Bericht aus Hülentrup

Am 18. November 1938 erstattet die Gendarmerie Hülentrup folgenden Bericht:

Auf die Verfügung der Geheimen Staatspolizei , Staatspolizeistelle Bielefeld v. 14.11.1938 betr. Aktion gegen Juden am 10.11.38, berichte ich wie folgt:

Zu 1)Synagogen sind im diesseitigen Bereich weder abgebrand [sic], zerstört noch beschädigt worden.

Zu 2)Das Manufakturwarengeschäft, Laden und Büroraum, des Juden Gustav Arensberg in Alverdissen ist z. Teil zerstört und Büro sowie die Schlafzimmer- und Wohnzimmermöbel beschädigt worden. Sämtliche Fensterscheiben des Hauses und auch Schaufenster, sind eingeschlagen. Die Räume selbst sind weniger beschädigt oder zerstört. Die beschädigten Möbel lassen sich wieder reparieren. Einige Marmorplatten im Schlafzimmer sowie fast sämtliche Porzellangeschirr (eine größere Menge) ist zerschlagen. Der Gesamtschaden beläuft sich schätzungsweise auf ca. 9-10.000 RM.

Zu 3)Arbeiter und Angestellte sind durch die Zerstörung des Geschäftes nicht arbeitslos geworden, da Arensberg keine fremde Kräfte beschäftigte.

Zu 4)Arensberg ist ledig und war in den letzten Wochen garnicht [sic] mehr in seinem Geschäfte, sondern hielt sich in Lemgo bei einem Juden auf. Das Geschäft war in der ganzen Zeit so gut wie geschlossen. Ob das Geschäft für die Zukunft von einem Arier weiter geführt werden soll, darüber wird noch bei der zuständigen Ortspolizeibehörde-Amtmann in Brake i.L.-entschieden. Als Sachwalter ist zunächst der Ortsbürgermeister Krumsiek Alverdissen, bestimmt. Dieser hat bald nach der Aktion einen Teil der Möbel und Einrichtungen, in eine leerstehende Wohnung in der Nachbarschaft, in Sicherheit gebracht. Die Vorräte aus dem Ladengeschäft u.A. Bekleidungs- und Wäschestücke, hat Krumsiek sofort in seine eigene Wohnung bringen lassen, ums sie vor etwaigen Diebstahl zu schützen. Die örtliche Parteidienststelle der NSDAP und Krumsiek, haben einen kleineren Teil von Wäschestücke der NSV in Alverdissen zur Verfügung gestellt.

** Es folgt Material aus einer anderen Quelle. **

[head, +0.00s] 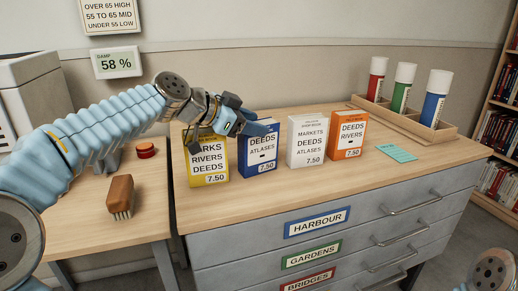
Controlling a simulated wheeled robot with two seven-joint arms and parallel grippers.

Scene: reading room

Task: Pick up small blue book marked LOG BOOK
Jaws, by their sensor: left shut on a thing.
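A small blue book (258,158) with a white label stands upright on the wooden top of the drawer cabinet, between a yellow book and a white book. Its label shows DEEDS, ATLASES and 7.50; the small line above is too small to read. My left gripper (245,127) comes in from the left over the books and is shut on the top of the blue book, hiding part of it. I cannot tell whether the book is lifted clear of the top. My right gripper is out of view.
The yellow book (208,170), white book (307,143) and orange book (347,137) stand close by. A wooden rack (408,118) holds red, green and blue tubes. A teal card (397,153) lies in front. A brush (121,196) and red tin (146,150) are on the left table.

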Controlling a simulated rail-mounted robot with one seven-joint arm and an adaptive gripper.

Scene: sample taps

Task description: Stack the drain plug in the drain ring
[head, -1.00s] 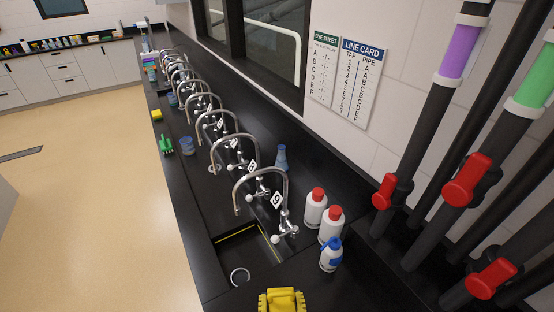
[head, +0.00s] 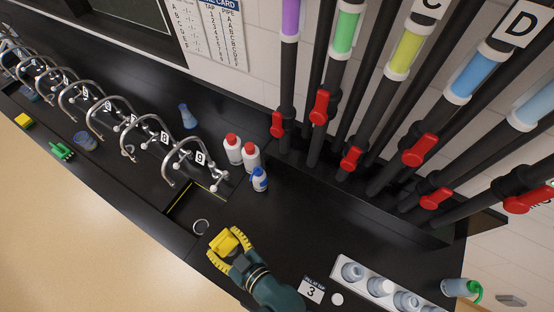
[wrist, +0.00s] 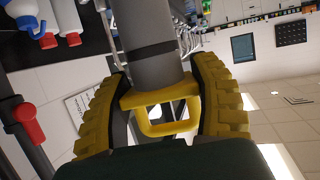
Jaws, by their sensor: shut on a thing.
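In the wrist view my gripper (wrist: 163,110) is shut on the drain plug (wrist: 153,55), a grey cylinder with a dark band and a yellow loop at the end near me. The plug is mostly hidden by my gripper in the head view.
Red-capped bottles (head: 250,158) and a blue-topped bottle (head: 259,180) stand behind. A white rack (head: 353,271) with several containers is at lower right. Pipes with red valves (head: 320,106) rise at the back.

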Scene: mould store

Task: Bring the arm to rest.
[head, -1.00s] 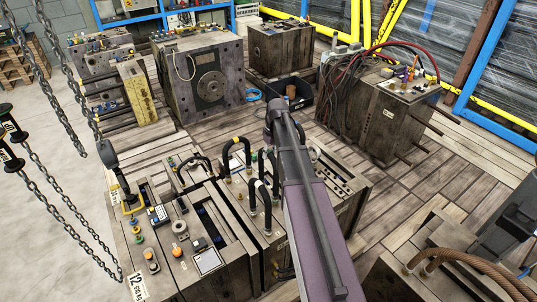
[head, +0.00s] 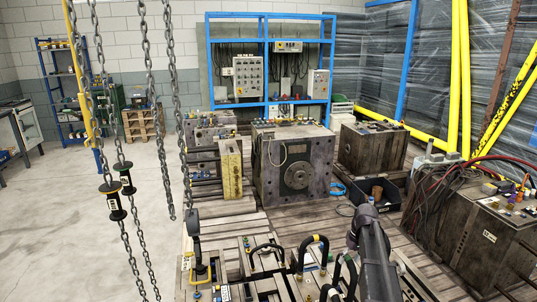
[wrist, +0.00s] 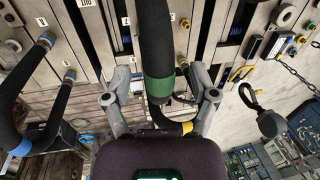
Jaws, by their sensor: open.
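My gripper (wrist: 161,84) shows in the wrist view with its two grey fingers spread apart. A thick black hose loop with a green band (wrist: 157,86) shows between the fingers in the picture. I cannot tell whether it lies between them or beyond them, or whether they touch it. My dark arm (head: 376,262) rises at the bottom of the head view, right of centre, over the near mould. My gripper cannot be made out there.
Black hose loops (head: 313,250) stand on the near mould. Chains (head: 150,80) hang at the left, and a black hook (wrist: 266,118) hangs at the right in the wrist view. Larger moulds (head: 292,165) stand behind. Bare concrete floor (head: 100,190) is free at the left.

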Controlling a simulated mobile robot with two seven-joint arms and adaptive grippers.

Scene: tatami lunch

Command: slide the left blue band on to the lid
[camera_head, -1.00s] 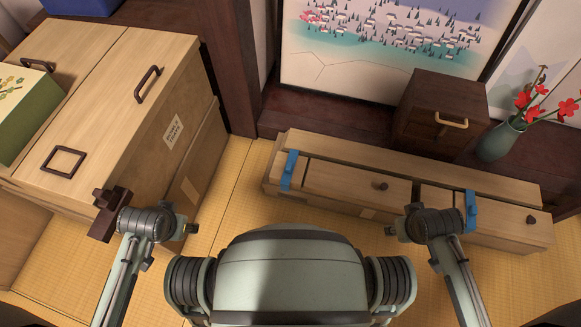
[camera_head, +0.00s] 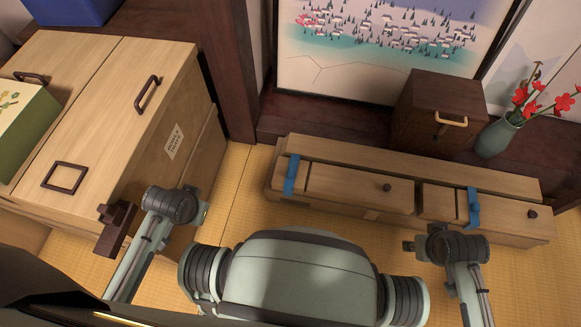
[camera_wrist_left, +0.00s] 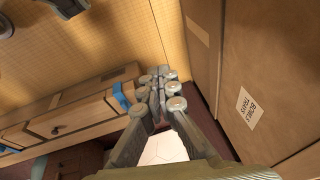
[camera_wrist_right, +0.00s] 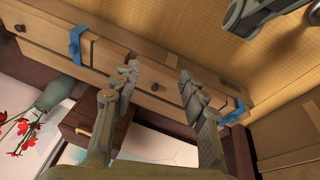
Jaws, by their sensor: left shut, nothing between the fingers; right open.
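The left blue band (camera_head: 291,175) goes around the left end of a long low wooden box (camera_head: 480,180), beside a knobbed lid panel (camera_head: 355,187). It also shows in the left wrist view (camera_wrist_left: 122,97) and the right wrist view (camera_wrist_right: 235,113). A second blue band (camera_head: 473,207) is near the box's right part. My left gripper (camera_head: 203,207) is shut and empty, left of the box and apart from the left band; its fingertips meet in the left wrist view (camera_wrist_left: 160,84). My right gripper (camera_head: 408,245) is open and empty in front of the box; its fingers stand apart in the right wrist view (camera_wrist_right: 158,78).
A tall wooden cabinet (camera_head: 150,75) with dark handles stands close to my left arm. A small dark chest (camera_head: 440,95) and a vase (camera_head: 495,138) with red flowers stand behind the box. Tatami floor (camera_head: 240,215) is bare between the cabinet and the box.

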Die Maßnahmen sind bisher nicht rückgängig gemacht.

Zu 5)Privathäuser sind keine abgebrand [sic], zerstört oder beschädigt.

Zu 6)Wie bereits unter 2 angegeben.

Zu 7)Es sind keine Personen ums Leben gekommen.

Zu 8)Vermutlich sind einige Pferdegeschirre, aus einem unverschlossenen Schranke, der auf der Tenne des frgl. Hauses stand, von bisher unbekanntem Täter entwendet worden. Der Täter konnte auch bisher nicht ermittelt werden. Auch konnte ich bisher nicht feststellen, wieviel Geschirre in dem Schranke gehangen haben und welchen Wert dieselben hatten. Ich habe noch am 10.11.38 ganz flüchtig gesehen, daß wenigstens zwei Geschirre in den offenstehende Schranke auf der Tenne, hingen. Vorgänge angeschlossen.

Außerdem ist ein größerer Haufen von Geschäftspapieren draußen vor der Türe auf der Straße verbrannt worden. Die letzteren Täter sollen auswärtige SS Leute und zwei Polizeibeamte aus Lemgo gewesen sein, darunter der Polizeioberwachtmeister Strate. Dieser wird auch die übrigen Personen kennen.

9)Waffen sind nicht sichergestellt, auch solche nicht vorgefunden worden.

10)Archivmaterial ist nicht sichergestellt.

11)Bargeld und Bankguthaben ist nicht sichergestellt. Wertgegenstände u.a. Möbeleinrichtungen und eine größere Menge anderer Gegenstände sind sichergestellt. Rückgabe ist bisher nicht erfolgt zumal auch der Eigentümer sich in Haft befindet.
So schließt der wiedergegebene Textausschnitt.